WHAT THIS TASK INVOLVES — Reproduce exactly the lines below from the one containing "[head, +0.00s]" through the one containing "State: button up", including both, and nothing else.

┌──

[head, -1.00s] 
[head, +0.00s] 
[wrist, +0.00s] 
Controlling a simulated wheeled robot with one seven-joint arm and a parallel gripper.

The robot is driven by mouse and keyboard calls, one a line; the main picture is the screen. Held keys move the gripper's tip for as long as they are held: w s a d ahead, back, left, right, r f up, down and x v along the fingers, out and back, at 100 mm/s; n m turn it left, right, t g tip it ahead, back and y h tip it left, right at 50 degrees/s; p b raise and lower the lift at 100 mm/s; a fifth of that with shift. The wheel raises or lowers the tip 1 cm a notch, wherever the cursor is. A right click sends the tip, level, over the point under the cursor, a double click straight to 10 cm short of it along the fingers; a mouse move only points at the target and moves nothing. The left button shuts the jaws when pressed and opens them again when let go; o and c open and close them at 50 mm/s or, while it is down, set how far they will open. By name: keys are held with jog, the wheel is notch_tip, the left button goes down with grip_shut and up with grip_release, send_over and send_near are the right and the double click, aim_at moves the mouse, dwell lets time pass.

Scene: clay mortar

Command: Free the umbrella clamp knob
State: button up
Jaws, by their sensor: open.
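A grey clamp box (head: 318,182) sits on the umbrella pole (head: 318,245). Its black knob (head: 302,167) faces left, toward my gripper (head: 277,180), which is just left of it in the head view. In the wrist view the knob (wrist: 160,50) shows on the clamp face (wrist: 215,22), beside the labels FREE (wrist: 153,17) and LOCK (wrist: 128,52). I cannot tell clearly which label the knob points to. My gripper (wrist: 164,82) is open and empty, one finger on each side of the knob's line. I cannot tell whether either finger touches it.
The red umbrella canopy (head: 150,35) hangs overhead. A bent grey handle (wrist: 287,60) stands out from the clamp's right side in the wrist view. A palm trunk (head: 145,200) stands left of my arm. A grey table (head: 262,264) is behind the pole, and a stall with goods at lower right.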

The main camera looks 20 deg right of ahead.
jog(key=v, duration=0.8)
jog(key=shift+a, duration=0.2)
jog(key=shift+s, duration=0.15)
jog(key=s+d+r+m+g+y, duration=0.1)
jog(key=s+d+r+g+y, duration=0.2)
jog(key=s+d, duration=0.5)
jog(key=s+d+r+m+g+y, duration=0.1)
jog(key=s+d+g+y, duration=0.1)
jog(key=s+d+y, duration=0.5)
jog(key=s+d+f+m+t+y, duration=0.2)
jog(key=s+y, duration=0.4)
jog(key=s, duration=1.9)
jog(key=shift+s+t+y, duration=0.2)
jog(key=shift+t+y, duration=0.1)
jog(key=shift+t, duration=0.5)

└──

SOLUTION TO THIS TASK —
[head, +0.00s] 
[wrist, +0.00s] 
Controlling a simulated wheeled robot with one seven-joint arm and a parallel gripper.

The robot is driven by mouse and keyboard calls, one a line; the main picture is the screen. Held keys move the gripper's tip for as long as they are held: w s a d ahead, back, left, right, r f up, down and x v along the fingers, out and back, at 100 mm/s; n m turn it left, right, t g tip it ahead, back and y h tip it left, right at 50 degrees/s; p b raise and lower the lift at 100 mm/s; a fifth of that with shift. The wheel raises or lowers the tip 1 cm a notch, wherever the cursor is. A right click sends the tip, level, over the point under the cursor, a double click straight to 10 cm short of it along the fingers; a mouse move only points at the target and moves nothing. The left button shuts the jaws when pressed and opens them again when let go; o and c open and close them at 50 mm/s or, while it is down, set how far they will open. By name: keys are held with jog, the wheel is notch_tip, the left button goes down with grip_shut and up with grip_release, send_over and send_near are the right and the double click, aim_at moves the mouse, dwell lets time pass.

Scene: clay mortar

Command: Free the umbrella clamp knob
State: button up

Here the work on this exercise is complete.